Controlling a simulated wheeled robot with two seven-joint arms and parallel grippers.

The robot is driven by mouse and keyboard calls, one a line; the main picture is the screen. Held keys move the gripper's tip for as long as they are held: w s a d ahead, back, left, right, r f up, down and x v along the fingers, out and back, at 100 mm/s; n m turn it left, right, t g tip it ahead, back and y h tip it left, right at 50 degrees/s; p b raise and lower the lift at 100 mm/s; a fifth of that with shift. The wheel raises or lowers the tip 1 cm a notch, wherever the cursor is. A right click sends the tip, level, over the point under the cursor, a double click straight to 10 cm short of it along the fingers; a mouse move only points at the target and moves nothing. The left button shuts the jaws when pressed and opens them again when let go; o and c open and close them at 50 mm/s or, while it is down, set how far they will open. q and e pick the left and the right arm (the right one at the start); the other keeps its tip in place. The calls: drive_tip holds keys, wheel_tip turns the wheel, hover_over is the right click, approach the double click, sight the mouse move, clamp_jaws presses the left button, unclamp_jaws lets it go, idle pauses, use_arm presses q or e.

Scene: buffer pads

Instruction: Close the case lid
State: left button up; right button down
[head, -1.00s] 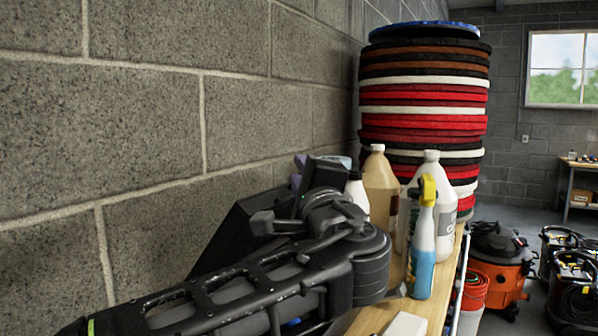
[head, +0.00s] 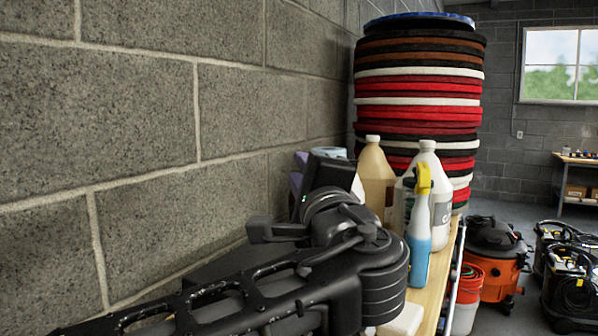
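The case shows only as a dark, low surface (head: 212,270) against the block wall, behind my left arm. It looks like the lid, lying nearly flat; most of the case is hidden, so I cannot tell whether it is fully shut. My left arm comes in from the lower left and covers the near part of the bench. My left gripper (head: 275,230) is at the wrist end, just above and to the right of the dark surface. Its fingers are not clear, and I cannot tell whether it touches the lid. My right gripper is not in view.
A spray bottle (head: 419,228), a tan jug (head: 375,178) and a white jug (head: 432,205) stand on the wooden bench (head: 433,290) beyond my wrist. A tall stack of pads (head: 418,100) stands behind. An orange vacuum (head: 497,265) is on the floor at right.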

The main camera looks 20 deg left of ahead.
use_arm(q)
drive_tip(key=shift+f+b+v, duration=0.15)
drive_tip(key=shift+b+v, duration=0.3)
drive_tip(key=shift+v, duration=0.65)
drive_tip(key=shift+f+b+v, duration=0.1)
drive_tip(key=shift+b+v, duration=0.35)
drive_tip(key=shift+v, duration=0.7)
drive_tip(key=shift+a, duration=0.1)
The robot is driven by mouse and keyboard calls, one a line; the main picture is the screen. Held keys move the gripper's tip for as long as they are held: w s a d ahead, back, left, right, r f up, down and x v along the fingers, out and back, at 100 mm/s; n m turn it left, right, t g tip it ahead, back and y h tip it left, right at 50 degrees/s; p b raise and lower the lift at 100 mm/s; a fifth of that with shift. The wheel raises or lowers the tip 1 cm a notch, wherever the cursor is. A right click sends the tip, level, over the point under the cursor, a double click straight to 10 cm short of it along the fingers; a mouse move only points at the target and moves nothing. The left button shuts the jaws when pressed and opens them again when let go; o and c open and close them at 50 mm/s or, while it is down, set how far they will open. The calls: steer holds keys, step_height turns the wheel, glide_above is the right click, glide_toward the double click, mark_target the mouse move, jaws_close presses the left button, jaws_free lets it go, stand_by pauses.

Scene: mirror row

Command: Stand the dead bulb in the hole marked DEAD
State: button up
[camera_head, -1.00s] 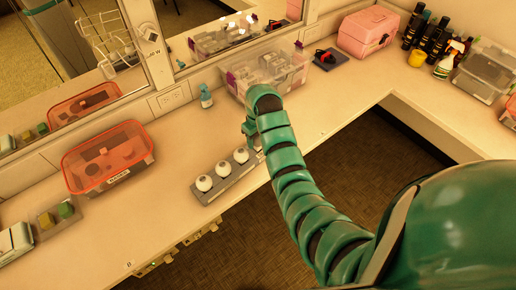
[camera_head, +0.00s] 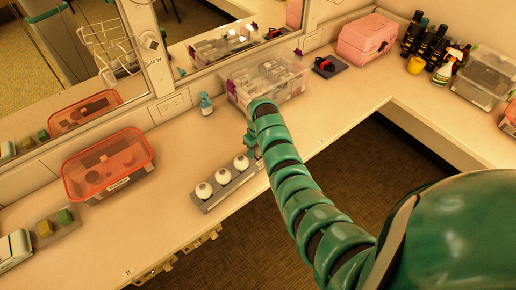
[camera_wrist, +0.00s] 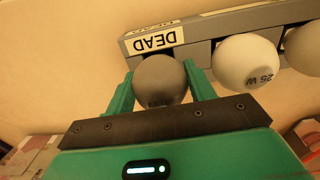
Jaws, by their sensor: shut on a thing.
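The dead bulb (camera_wrist: 160,80) is dark grey and sits between the two green fingers of my gripper (camera_wrist: 159,84) in the wrist view. My gripper is shut on it. The bulb is beside the DEAD label (camera_wrist: 155,40) on the grey rack (camera_wrist: 198,29), roughly in line with the white bulbs. Its base is hidden, so I cannot tell whether it is in the hole. In the head view, my gripper (camera_head: 252,142) is at the far right end of the rack (camera_head: 213,200), where my arm hides the dead bulb. Three white bulbs (camera_head: 222,176) stand in the rack.
A clear bin (camera_head: 265,85) stands behind my gripper, with a small blue bottle (camera_head: 206,104) to its left. The mirror runs along the back.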

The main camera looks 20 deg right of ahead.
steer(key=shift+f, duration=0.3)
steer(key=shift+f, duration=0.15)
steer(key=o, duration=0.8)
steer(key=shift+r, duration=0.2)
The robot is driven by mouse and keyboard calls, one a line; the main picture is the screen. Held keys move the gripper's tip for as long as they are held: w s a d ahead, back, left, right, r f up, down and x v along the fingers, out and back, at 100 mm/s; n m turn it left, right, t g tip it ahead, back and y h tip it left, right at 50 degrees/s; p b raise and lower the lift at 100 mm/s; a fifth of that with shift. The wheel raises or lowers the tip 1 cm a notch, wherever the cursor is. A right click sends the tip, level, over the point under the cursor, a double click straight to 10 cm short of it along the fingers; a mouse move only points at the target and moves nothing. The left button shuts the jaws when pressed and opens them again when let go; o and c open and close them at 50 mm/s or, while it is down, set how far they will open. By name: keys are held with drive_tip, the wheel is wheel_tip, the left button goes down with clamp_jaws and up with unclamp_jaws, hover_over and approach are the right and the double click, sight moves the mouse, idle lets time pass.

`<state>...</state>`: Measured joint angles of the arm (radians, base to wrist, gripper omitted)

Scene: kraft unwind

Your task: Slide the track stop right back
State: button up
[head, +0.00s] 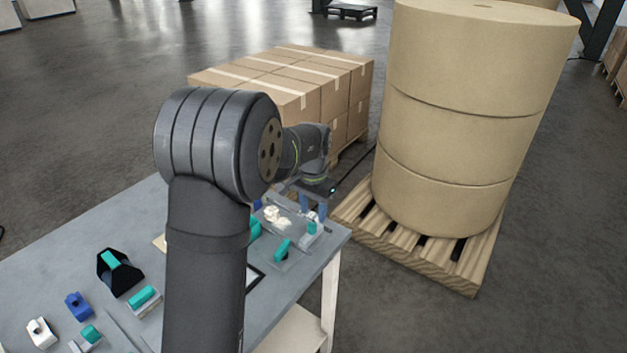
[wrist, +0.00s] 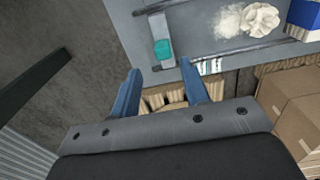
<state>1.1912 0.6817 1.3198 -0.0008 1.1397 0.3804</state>
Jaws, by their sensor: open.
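The likely track stop is a grey piece with a teal block (wrist: 163,50) on it, near the table edge in the wrist view. In the head view its teal top (head: 312,227) shows at the table's far right corner, just below my gripper (head: 314,205). My gripper also shows in the wrist view (wrist: 160,85), with its two blue fingers apart and nothing between them. The teal block lies just beyond the fingertips, roughly in line with the gap. I cannot tell how high the fingers are above it. A thin rail (wrist: 240,50) runs right from near the stop.
The grey table (head: 100,229) holds a crumpled pale item (head: 277,216), another teal-topped piece (head: 283,250), a black holder (head: 119,273) and a blue block (head: 78,306). Large kraft rolls (head: 470,120) on a pallet (head: 455,268) and stacked cartons (head: 330,95) stand beyond the table.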

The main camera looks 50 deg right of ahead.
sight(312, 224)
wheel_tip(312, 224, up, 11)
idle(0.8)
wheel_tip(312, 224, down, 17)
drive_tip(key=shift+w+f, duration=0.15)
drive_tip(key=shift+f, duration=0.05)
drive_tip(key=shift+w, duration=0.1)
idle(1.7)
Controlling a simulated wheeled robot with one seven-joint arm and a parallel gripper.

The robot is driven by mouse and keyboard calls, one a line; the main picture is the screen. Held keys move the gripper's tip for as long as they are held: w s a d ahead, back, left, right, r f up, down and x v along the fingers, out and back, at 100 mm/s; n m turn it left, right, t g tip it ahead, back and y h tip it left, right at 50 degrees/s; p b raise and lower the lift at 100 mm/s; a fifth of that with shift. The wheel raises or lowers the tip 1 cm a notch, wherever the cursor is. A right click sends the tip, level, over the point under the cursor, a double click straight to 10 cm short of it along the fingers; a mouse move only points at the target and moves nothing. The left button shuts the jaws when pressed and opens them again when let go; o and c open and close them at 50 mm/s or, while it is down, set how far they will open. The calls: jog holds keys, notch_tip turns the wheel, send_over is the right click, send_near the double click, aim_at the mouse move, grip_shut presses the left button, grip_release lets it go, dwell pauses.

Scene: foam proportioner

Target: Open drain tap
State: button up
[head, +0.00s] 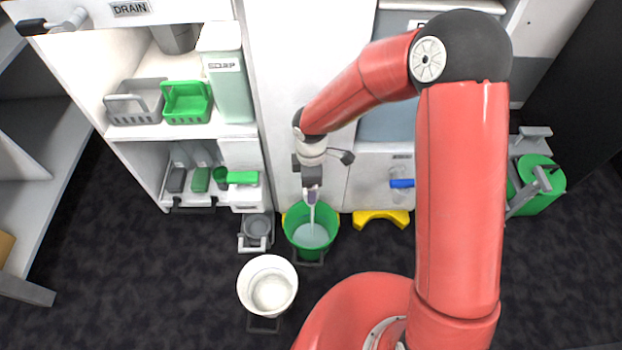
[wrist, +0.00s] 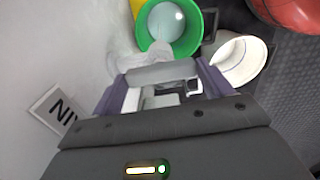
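My gripper (head: 311,195) points down in front of the white cabinet face, just above the green bucket. In the wrist view its two purple fingers (wrist: 162,90) are wide apart. A grey-white tap (wrist: 163,73) shows between them; I cannot tell whether either finger touches it. A pale stream (head: 311,215) falls from below my gripper into the green bucket (head: 289,222), which holds pale liquid and also shows in the wrist view (wrist: 146,30). A label (wrist: 55,110) with partly cut-off lettering is on the wall beside the fingers. In the head view my gripper hides the tap.
A white bucket (head: 267,287) and a small grey bucket (head: 257,228) stand left of the green one. A blue-handled tap (head: 401,183) and a yellow stand (head: 381,217) are to the right. A shelf holds a green basket (head: 187,102). A DRAIN label (head: 130,8) is at upper left.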

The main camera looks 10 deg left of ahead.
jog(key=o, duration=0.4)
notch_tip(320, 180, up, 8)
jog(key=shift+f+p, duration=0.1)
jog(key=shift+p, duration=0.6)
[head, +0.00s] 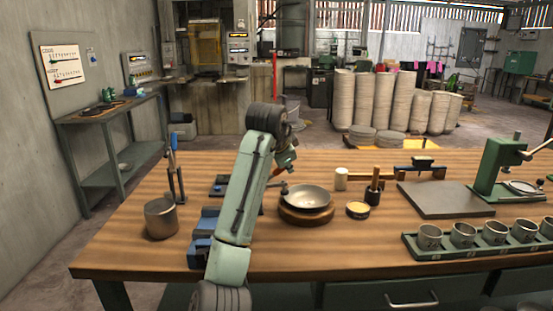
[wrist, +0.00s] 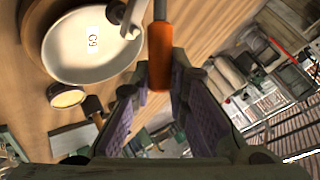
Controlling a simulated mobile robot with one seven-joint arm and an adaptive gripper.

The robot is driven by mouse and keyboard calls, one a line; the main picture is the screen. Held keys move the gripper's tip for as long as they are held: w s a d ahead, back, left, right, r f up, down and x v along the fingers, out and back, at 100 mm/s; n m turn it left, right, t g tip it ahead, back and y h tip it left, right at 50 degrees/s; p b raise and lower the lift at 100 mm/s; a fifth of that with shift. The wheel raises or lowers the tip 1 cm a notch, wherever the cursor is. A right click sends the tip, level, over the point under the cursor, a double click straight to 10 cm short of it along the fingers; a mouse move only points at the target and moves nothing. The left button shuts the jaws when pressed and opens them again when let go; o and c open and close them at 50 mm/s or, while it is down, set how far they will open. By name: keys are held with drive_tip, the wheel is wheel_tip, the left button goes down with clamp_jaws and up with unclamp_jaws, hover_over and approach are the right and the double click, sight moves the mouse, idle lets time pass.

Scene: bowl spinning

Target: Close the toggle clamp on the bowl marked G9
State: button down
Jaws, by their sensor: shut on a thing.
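The metal bowl (head: 307,196) sits on a round wooden base (head: 307,217) on the bench. In the wrist view the bowl (wrist: 75,50) shows the label G9. The toggle clamp (wrist: 129,22) has a grey metal arm at the bowl's rim and an orange handle (wrist: 159,50). My gripper (wrist: 160,85) has its purple-padded fingers on either side of the handle's end and is shut on it. In the head view my gripper (head: 286,160) is up behind my arm, left of the bowl, and the clamp is mostly hidden.
Right of the bowl stand a round tin (head: 358,209), a black wooden-handled tool (head: 374,190) and a pale cylinder (head: 341,179). A green rack of cups (head: 480,240) lies at the right front. A metal pot (head: 160,218) stands at the left. The bench front is clear.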

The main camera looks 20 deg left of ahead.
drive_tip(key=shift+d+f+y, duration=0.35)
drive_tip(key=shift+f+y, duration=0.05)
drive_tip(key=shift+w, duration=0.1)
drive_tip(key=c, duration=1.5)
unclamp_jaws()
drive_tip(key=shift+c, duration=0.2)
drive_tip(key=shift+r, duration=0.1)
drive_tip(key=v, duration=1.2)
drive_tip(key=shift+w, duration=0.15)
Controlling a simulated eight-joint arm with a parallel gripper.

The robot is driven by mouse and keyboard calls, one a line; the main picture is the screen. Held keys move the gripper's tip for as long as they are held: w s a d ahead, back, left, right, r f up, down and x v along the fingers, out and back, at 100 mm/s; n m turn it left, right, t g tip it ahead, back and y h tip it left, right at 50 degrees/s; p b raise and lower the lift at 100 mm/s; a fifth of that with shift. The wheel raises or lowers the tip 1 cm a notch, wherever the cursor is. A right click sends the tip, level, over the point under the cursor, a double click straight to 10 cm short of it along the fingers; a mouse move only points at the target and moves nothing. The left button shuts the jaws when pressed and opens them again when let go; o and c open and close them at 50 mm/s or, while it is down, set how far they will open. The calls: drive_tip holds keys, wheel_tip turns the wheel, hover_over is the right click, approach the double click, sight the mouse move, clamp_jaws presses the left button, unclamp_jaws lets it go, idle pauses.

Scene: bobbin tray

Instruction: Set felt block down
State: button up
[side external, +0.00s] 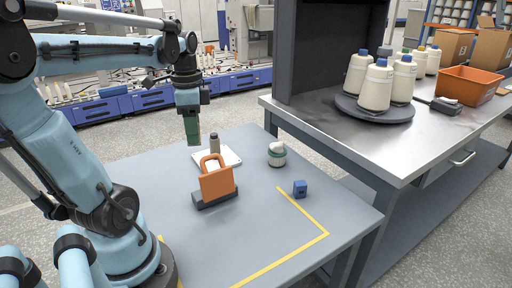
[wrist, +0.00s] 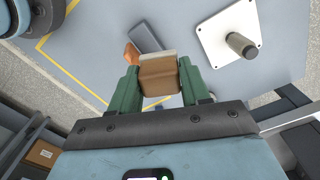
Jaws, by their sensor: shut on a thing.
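My gripper (wrist: 158,85) is shut on a brown block with a pale strip along its far edge, the felt block (wrist: 158,78), held between its green fingers. In the side view my gripper (side external: 192,136) points down above the grey-blue table (side external: 245,238), with clear air under it. The block cannot be made out there behind the fingers. The gripper is behind an orange piece with a loop handle (side external: 217,184) on a dark grey base (side external: 214,198), and near a white plate (side external: 229,157) with a grey post (side external: 214,144).
A white jar with a green band (side external: 277,155) and a blue cube (side external: 300,188) stand on the table's right side. Yellow tape (side external: 310,243) marks a corner of bare table at the front. A steel bench (side external: 375,139) with white bobbins (side external: 375,86) stands at right.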

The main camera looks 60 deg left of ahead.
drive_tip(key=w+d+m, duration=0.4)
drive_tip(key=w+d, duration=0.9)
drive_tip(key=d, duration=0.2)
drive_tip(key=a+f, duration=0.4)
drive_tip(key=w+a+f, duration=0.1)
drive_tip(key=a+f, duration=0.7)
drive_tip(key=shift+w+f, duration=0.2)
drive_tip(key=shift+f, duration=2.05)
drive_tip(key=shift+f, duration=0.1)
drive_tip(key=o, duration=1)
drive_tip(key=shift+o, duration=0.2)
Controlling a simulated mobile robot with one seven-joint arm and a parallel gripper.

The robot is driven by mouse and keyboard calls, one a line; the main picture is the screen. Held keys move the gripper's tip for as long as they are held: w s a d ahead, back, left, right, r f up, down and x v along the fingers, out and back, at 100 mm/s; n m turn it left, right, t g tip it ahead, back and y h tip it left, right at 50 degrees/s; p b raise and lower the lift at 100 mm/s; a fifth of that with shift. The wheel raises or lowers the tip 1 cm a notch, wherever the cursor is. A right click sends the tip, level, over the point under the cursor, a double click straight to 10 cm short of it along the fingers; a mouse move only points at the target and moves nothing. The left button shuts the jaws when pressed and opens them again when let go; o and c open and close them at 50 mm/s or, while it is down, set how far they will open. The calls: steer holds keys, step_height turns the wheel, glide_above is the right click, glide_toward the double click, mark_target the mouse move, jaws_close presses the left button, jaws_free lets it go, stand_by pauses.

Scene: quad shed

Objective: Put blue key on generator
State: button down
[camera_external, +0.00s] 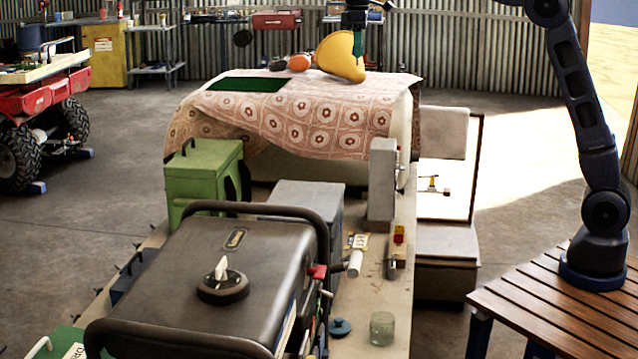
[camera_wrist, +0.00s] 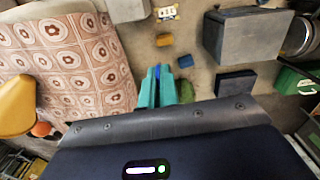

GIVEN TASK
Repeat, word for word, the lines of the material above from the one holding "presses q or e." through the one holding "[head, -1.00s]". Leave out pictures.

COMPLETED TASK
The robot is driven by mouse and keyboard calls, one a line; the main picture is the screen. Held keys move the gripper's tip for as long as they are held: w s a d ahead, back, left, right, r f up, down and x v along the fingers, out and back, at 100 mm/s; n m turn it left, right, t g tip it ahead, back and y h tip it left, right at 50 degrees/s; p b raise and lower the lift at 100 mm/s; a fifth of that with shift. The wheel raises or lowers the tip 1 cm a notch, wherever the cursor is. A right click sends the tip, level, over the point under the cursor, a double click straight to 10 cm short of it along the fingers; a mouse move only points at the target and moves nothing. The left button shuts the jaws when pressed and opens them again when let go; o and c open and close them at 50 mm/s or, while it is down, set how far they will open. q and e pick the left and the right arm (the right one at the start); the other keeps its tip in place. The calls: drive_tip holds keys, wheel_tip turns the wheel, hover_over is the right click, approach the double click, sight the mouse move, clamp_jaws presses the left button, unclamp_jaws lets it go, idle pauses, use_arm presses q or e.

Scene: buffer pads

Instruction: Close the case lid
State: left button up; right button down
[head, -1.00s] 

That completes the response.